— Begin Source excerpt —
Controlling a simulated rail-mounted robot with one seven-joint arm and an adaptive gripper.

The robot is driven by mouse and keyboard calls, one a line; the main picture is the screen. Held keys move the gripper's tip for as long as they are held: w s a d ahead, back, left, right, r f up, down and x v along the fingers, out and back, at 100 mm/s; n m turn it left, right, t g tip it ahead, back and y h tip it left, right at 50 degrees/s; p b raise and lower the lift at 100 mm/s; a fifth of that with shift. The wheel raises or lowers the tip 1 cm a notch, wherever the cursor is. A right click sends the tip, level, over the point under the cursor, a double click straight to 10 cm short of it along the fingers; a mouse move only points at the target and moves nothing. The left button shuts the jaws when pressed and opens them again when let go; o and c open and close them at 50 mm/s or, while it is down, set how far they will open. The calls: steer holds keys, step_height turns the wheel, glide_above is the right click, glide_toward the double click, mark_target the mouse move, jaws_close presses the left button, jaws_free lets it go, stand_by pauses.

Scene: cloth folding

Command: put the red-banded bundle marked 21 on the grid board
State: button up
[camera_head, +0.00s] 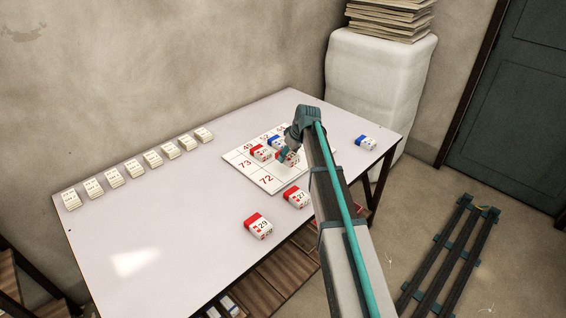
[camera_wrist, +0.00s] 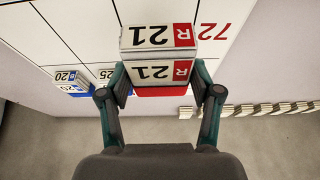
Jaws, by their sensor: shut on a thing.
— End Source excerpt —
**What the task requires:** Set down exactly, from the line that contains "Command: put the" through the last line of the data, each line as it stands, and leave the pictures out.

**Final result:**
Command: put the red-banded bundle marked 21 on the grid board
State: button up
[camera_head, +0.00s] 
[camera_wrist, +0.00s] 
Jaws, by their sensor: shut on a thing.

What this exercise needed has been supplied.